Below is a listing; reproduce each line of it exactly.
begin
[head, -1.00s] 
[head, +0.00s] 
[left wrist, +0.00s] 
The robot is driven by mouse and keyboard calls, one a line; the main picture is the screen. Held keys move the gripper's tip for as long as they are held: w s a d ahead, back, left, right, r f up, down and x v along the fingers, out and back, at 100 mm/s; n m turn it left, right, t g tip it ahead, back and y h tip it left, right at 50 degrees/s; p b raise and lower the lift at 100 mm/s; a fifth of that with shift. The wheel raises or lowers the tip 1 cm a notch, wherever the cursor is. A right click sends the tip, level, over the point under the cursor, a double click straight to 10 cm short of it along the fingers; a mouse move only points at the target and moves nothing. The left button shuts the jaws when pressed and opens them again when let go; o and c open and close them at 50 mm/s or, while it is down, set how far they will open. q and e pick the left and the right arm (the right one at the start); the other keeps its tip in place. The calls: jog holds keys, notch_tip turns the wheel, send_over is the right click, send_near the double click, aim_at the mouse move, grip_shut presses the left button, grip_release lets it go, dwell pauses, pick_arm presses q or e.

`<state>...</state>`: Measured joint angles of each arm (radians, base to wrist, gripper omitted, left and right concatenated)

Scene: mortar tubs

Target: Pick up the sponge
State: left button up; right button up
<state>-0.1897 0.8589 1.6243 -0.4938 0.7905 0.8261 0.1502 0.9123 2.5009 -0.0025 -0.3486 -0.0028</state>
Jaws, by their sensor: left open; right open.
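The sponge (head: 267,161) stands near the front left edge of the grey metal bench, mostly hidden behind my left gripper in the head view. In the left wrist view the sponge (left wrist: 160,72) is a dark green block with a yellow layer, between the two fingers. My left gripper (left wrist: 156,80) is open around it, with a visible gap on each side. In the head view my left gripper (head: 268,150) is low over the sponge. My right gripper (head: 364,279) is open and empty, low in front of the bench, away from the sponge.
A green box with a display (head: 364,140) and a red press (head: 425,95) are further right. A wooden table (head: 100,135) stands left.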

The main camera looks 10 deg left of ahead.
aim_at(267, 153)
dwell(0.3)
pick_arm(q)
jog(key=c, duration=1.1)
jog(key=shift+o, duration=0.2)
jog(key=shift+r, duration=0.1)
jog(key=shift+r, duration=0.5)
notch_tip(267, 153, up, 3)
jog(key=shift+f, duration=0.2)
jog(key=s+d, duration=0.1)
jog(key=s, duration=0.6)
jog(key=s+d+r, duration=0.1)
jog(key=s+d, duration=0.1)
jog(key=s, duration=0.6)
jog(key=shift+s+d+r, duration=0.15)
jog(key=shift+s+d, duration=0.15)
end
**Problem solution:**
[head, -1.00s] 
[head, +0.00s] 
[left wrist, +0.00s] 
The robot is driven by mouse and keyboard calls, one a line; the main picture is the screen. Held keys move the gripper's tip for as long as they are held: w s a d ahead, back, left, right, r f up, down and x v along the fingers, out and back, at 100 mm/s; n m turn it left, right, t g tip it ahead, back and y h tip it left, right at 50 degrees/s; p b raise and lower the lift at 100 mm/s; a fifth of that with shift. The wheel raises or lowers the tip 1 cm a notch, wherever the cursor is. A right click sends the tip, level, over the point under the cursor, a double click straight to 10 cm short of it along the fingers; a mouse move only points at the target and moves nothing. The left button shuts the jaws when pressed and opens them again when let go; o and c open and close them at 50 mm/s or, while it is down, set how far they will open. q and e pick the left and the right arm (the right one at the start); the other keeps its tip in place. The calls: jog holds keys, notch_tip turns the wheel, send_over is the right click, send_near the double click, aim_at the mouse move, grip_shut presses the left button, grip_release lets it go, dwell pauses, pick_arm presses q or e.

`<state>...</state>`: Measured joint angles of each arm (radians, base to wrist, gripper omitted, left and right concatenated)

Scene: mortar tubs

Target: Pick up the sponge
State: left button up; right button up
<state>-0.1897 0.8589 1.6243 -0.4938 0.7905 0.8261 0.1502 0.9123 2.5009 -0.0025 -0.3486 -0.0028</state>
Jaws, by their sensor: left open; right open.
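The sponge (head: 267,161) stands near the front left edge of the grey metal bench, mostly hidden behind my left gripper in the head view. In the left wrist view the sponge (left wrist: 160,72) is a dark green block with a yellow layer, between the two fingers. My left gripper (left wrist: 156,80) is open around it, with a visible gap on each side. In the head view my left gripper (head: 268,150) is low over the sponge. My right gripper (head: 364,279) is open and empty, low in front of the bench, away from the sponge.
A green box with a display (head: 364,140) and a red press (head: 425,95) are further right. A wooden table (head: 100,135) stands left.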

The main camera looks 10 deg left of ahead.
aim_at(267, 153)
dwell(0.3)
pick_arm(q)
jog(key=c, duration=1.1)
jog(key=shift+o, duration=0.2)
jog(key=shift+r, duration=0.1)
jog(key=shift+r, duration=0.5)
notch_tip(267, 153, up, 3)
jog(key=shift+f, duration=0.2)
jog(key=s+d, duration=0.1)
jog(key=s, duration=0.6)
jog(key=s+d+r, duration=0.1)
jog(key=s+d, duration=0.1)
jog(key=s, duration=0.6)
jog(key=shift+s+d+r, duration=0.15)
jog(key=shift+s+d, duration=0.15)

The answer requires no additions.